Ese era el sentido de mi sentarme en aquel banquito de la nada. Para que me vieran, para que observasen de una puta vez mi porte digno y cerrado. Para hacerme visible. Para mostrar que yo no era una puta piedra y que necesitaba ayuda y no solo un salario. Sí. Quería reivindicar mi alma y mi ser.
Mis compañeros del almacén subían a sus coches y se iban a casa. A continuación, los jefes. Y en el fondo era curioso, porque todos vivían en el mismo pueblo cerca del almacén. Pero el símbolo fálico del coche, significaba poder y éxito dentro del cegato capitalismo a veces tan inhumano.
Sentado en uno de los banquitos, yo les miraba con fijeza discontinua a mis jefes y compañeros. Y después desviaba la mirada para evitar que las incomprensiones se fortificaran. Si en aquel momento de gran tensión, alguien me decía algo en tono burlesco, no quiero imaginar lo que podía haber sucedido. De todo, menos callarme.
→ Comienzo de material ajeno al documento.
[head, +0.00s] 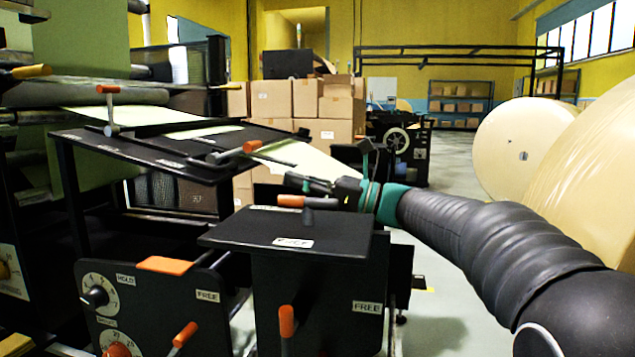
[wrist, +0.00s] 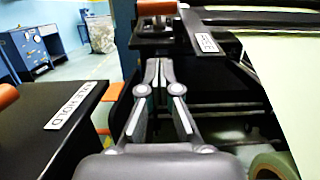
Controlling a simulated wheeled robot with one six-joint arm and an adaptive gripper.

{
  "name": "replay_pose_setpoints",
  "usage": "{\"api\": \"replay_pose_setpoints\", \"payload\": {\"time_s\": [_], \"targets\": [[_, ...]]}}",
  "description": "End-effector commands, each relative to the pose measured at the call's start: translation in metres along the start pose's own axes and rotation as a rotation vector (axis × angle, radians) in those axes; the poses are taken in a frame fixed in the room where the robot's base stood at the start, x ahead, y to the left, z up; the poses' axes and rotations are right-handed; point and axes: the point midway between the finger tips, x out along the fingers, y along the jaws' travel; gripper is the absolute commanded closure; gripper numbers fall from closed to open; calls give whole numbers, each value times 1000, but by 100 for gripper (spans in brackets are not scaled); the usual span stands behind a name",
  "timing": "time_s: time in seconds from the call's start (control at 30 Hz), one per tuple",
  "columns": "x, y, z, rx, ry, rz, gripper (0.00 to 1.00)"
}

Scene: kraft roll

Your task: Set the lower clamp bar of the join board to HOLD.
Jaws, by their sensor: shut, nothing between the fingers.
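The join board (head: 135,160) is a black sloping board at left centre in the head view, with pale sheet running over it. Its lower clamp bar (head: 226,156) lies across the lower end, with an orange handle (head: 252,146) leaning toward the right. The upper clamp bar's orange handle (head: 108,89) stands on an upright stem farther up. My gripper (head: 300,182) is shut and empty, just below and right of the lower handle. In the wrist view my gripper (wrist: 158,65) points at an orange handle (wrist: 157,7), with a small gap I cannot judge. A white label (wrist: 207,43) lies beside it, too blurred to read.
A black box top (head: 290,228) with an orange handle (head: 290,201) stands under my gripper. A HOLD label (wrist: 72,103) is on a black plate at left in the wrist view. Control panels with knobs stand in front. Large paper rolls (head: 515,145) stand at right.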

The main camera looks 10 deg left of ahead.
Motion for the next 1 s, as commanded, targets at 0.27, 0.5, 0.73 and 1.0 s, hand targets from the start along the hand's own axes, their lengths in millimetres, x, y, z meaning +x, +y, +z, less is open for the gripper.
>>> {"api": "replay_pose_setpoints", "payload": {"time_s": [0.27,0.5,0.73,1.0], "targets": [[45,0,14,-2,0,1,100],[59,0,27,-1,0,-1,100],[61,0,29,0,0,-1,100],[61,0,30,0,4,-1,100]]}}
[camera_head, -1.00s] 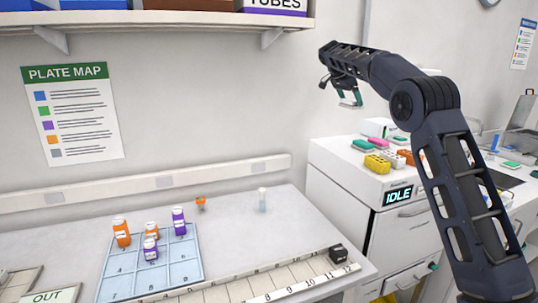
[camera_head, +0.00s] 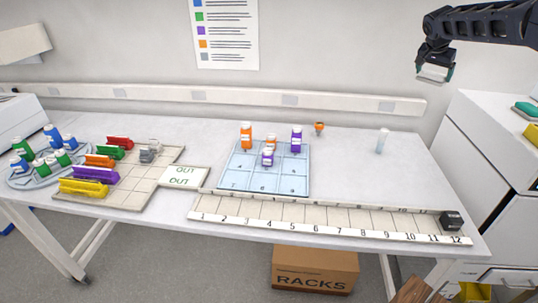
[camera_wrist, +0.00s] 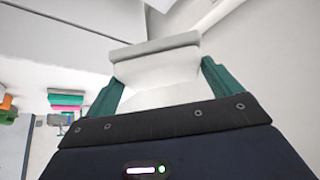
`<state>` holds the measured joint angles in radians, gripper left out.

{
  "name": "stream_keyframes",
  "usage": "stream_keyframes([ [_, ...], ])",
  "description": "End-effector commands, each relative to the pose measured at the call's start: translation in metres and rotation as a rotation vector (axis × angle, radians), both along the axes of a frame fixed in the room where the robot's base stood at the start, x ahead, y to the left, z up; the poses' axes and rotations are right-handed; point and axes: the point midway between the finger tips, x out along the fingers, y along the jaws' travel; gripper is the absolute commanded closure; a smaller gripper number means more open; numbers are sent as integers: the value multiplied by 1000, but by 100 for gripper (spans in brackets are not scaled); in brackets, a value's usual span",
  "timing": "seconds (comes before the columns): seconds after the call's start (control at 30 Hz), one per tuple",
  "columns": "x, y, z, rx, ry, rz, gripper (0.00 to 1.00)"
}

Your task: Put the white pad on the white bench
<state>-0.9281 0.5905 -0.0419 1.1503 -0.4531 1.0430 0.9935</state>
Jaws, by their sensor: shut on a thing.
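My gripper (camera_head: 436,67) is up at the right, raised above the back right end of the white bench (camera_head: 352,165). Its teal fingers are shut on a white pad (camera_head: 433,73). In the wrist view the pad (camera_wrist: 156,65) sits between the two fingers of my gripper (camera_wrist: 160,86), a pale block with a greyer strip along its far edge. The pad is in the air, clear of the bench top. Part of the pad is hidden behind the fingers and gripper body.
A clear tube (camera_head: 382,141) and small orange item (camera_head: 319,128) stand at the back. A blue grid mat (camera_head: 240,180) holds orange and purple bottles. A numbered strip (camera_head: 330,229) with a black block (camera_head: 451,220) runs along the front. Bare bench lies right of the mat.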

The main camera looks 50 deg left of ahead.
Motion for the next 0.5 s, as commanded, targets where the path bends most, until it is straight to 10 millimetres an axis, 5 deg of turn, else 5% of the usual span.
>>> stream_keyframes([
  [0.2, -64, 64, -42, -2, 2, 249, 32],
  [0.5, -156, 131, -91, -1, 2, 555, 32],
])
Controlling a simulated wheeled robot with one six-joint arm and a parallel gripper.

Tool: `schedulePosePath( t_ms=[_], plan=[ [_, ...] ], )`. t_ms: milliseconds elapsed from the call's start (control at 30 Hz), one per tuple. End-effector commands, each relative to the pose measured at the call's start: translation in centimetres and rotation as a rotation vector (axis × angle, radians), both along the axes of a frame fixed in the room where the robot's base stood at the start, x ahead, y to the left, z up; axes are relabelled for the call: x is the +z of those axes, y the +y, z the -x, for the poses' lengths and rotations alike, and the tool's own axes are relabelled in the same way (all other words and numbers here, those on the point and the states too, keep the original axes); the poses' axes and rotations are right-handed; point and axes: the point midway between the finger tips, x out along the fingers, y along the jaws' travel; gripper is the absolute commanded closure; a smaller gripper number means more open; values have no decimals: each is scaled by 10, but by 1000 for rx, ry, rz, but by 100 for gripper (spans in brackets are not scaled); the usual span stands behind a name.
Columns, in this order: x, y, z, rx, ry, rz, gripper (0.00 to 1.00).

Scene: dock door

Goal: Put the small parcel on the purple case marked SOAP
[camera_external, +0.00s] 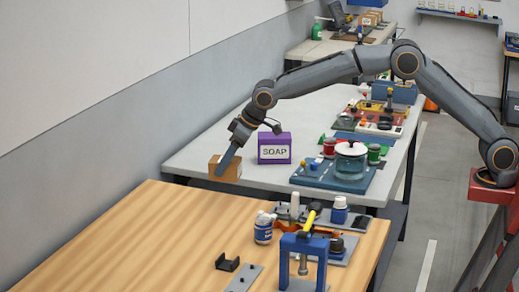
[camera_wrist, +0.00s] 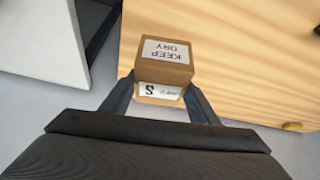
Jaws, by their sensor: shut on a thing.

Porque el silencio suponía un enemigo definitivo terrorífico y aniquilador, y el grito o el insulto podían significar el inicio de una violencia nunca deseada ni por mi ni por nadie.
Físicamente estaba quieto, pero interiormente mis emociones de tristeza y desesperación eran un volcán triste y a jirones. Pero no dejaba de ser todo aquello algo defensivo para mi. Como una suerte de extraña sentada, como hacen los que reivindican algo en el espacio público.
Mi "sentada" visible tenía mil ángulos y matices. Y el color del dolor y de la impotencia. Sabía que no estaba bien, pero no cómo salir de ese pozo ...
Y yo continuaba sentado en el jardín a la sombra de un calor fuerte veraniego. Dicho calor, ni lo percibía. Mi cabeza y mi cuerpo estaban a otras cosas. Y completamente en silencio, yo demandaba cosas imposibles. Como que mis jefes y mis compañeros me ayudasen a salir del dolor. Sabía que al llegar a casa, nadie igualmente se interesaría por mis ánimos o por mi estado de salud. ¿Por qué irían a hacerlo si yo era físicamente fuerte como una roca? ...
Yo seguía sentado en el banquito del jardín. Mi expresión contenida y profundamente preocupada y triste, también debía ser un poema. Pero mis jefes me miraban sin curiosidad y sin prestarme atención. Y se iban corriendo a casa a comer. Mis compañeros obreros, ni éso. Entraban en sus vehículos, se iban y ni me miraban.
En el banquito de mi vendetta estática, yo no miraba el reloj. A lo mejor pasaban veinte minutos. El hervor en mi interior, cedía cuando ya todo el mundo se había marchado. Entonces entendía que era absurdo seguir ahí sentado e inmóvil. Y entonces me levantaba y tomaba un autobús. Sobre las cuatro de la tarde llegaba a casa. Mi madre apenas hacía algún comentario.
- "¿Qué tarde has salido, no? ..."
Pero al ver mi cara triste, guardaba silencio. Yo solo tenía dos planes en mi cabeza y mil millones de tristes renuncias para vivir, dado que no me sentía capaz de emprender la aventura vital.
Los dos planes, eran: que se hiciera sábado para ir a correr con los pioneros maratonianos de la Sociedad Deportiva Correcaminos, y por la tarde estar durante horas viendo deportes por la tele hasta caerme de culo. Y el domingo era una transición hueca y absurda. Que daría paso a un nuevo lunes camino a la rutina de terror del almacén de Xirivella.
Hasta que un día decidí no volver más al trabajo. Y no se armó un gran belén. Uno de los obreros me había agredido. Yo no quise repeler las agresiones ni denunciarle. Aquello solo supuso empujarme a decir adiós y por mi cuenta a aquel trabajo. Hasta mis jefes parecieron sorprenderse hipócritamente de mi decisión. Lo estaban deseando.